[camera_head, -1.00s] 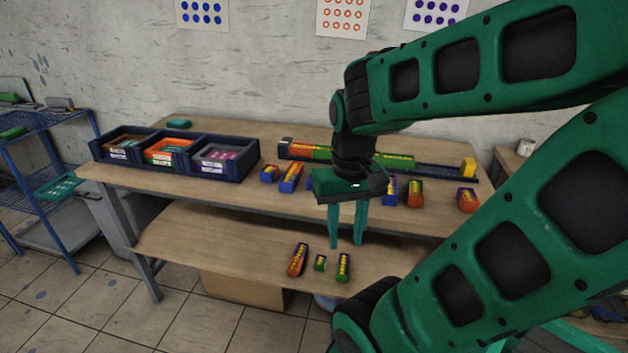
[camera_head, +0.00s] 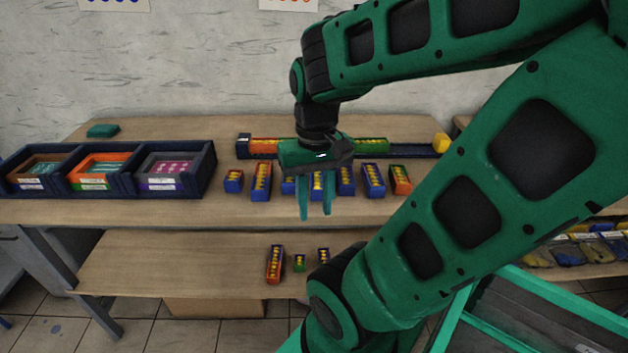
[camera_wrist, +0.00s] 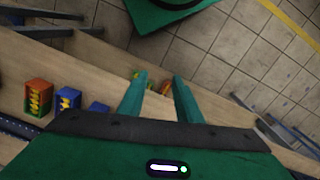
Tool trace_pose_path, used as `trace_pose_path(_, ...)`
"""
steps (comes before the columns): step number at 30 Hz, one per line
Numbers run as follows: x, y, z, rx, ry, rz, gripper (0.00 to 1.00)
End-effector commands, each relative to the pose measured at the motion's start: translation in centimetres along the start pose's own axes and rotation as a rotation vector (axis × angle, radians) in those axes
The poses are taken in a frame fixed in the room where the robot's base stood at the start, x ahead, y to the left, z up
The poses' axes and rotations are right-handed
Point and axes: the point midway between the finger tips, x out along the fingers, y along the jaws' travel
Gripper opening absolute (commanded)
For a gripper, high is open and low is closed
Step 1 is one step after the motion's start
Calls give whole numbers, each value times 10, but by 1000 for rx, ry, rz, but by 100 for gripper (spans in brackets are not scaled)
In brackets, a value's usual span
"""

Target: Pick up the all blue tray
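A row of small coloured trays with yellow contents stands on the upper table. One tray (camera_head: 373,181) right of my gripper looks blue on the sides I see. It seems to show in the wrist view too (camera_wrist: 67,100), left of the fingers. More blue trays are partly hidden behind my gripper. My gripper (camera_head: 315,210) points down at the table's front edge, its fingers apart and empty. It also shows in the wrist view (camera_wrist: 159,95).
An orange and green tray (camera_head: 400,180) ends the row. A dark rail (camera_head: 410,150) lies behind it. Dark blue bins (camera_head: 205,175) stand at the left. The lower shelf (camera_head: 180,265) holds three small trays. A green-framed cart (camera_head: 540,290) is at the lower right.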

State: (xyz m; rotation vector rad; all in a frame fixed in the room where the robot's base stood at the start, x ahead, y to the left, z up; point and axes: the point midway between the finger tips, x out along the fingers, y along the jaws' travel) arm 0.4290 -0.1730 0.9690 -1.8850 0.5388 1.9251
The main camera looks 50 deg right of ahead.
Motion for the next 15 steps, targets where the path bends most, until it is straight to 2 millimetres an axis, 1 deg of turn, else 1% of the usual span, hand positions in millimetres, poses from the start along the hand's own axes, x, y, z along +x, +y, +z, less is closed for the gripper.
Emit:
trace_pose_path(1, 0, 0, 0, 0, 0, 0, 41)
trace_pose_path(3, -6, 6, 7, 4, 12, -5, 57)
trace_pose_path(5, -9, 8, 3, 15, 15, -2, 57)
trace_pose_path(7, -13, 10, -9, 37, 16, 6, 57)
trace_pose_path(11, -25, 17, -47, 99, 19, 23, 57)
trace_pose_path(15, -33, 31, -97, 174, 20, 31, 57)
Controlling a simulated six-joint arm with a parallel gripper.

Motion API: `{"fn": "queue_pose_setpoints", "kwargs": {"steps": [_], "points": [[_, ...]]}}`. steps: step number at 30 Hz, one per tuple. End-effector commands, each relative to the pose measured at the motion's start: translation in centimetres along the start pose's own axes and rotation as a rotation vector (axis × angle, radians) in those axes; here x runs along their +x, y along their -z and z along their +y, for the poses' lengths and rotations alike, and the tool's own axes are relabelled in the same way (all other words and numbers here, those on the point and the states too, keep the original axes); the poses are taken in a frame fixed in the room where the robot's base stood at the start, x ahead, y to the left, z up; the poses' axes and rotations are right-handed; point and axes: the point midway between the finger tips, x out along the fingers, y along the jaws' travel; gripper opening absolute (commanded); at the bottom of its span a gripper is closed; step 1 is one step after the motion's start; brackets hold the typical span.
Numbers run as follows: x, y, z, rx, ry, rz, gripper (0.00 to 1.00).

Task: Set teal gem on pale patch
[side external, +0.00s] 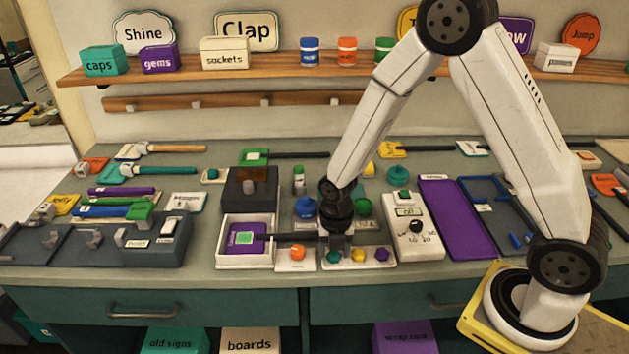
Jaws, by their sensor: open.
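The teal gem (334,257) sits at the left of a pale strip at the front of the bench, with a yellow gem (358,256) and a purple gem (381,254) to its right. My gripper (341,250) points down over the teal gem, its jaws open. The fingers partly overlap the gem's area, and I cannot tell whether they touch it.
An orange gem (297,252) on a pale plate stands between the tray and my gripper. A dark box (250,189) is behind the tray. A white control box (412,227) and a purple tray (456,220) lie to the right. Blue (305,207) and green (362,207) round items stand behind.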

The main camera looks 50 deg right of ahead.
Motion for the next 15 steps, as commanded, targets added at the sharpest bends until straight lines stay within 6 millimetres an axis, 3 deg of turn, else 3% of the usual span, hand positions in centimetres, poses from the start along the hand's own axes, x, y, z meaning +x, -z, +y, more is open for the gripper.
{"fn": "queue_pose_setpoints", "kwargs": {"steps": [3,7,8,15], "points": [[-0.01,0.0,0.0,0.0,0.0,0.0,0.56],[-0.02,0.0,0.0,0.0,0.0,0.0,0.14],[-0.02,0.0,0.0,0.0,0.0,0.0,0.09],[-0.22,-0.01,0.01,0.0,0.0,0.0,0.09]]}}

==

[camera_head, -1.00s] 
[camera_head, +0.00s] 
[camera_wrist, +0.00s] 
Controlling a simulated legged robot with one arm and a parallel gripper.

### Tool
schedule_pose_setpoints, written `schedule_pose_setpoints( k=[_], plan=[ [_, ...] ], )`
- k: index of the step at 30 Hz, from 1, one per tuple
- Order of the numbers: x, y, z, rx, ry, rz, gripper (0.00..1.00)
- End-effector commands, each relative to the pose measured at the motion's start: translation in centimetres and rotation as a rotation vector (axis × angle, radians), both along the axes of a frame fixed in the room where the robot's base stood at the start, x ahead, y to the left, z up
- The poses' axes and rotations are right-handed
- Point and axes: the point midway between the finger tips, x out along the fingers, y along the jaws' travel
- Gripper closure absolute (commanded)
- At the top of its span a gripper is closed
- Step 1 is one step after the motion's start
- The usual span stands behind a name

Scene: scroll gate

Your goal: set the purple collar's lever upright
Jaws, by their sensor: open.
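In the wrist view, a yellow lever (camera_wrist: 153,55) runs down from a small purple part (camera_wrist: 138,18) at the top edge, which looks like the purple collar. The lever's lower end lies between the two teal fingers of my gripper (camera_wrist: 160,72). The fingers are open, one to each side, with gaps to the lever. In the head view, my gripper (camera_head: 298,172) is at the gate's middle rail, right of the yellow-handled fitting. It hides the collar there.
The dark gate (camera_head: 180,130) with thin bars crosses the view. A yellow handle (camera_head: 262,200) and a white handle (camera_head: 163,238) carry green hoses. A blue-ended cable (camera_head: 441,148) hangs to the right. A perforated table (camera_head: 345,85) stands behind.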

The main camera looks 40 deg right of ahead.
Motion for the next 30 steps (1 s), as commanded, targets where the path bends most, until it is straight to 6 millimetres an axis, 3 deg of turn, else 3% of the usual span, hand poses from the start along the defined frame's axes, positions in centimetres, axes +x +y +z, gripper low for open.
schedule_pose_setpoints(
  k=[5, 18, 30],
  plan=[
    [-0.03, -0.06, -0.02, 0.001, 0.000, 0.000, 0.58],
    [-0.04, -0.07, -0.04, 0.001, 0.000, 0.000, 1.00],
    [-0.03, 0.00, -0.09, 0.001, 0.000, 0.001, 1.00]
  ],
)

◆ YOUR TASK:
Look above for lines with the word "follows" and copy them all.

◆ ANSWER TO THIS EXERCISE:
Numbers run as follows: x, y, z, rx, ry, rz, gripper (0.00 to 1.00)
Numbers run as follows: x, y, z, rx, ry, rz, gripper (0.00 to 1.00).

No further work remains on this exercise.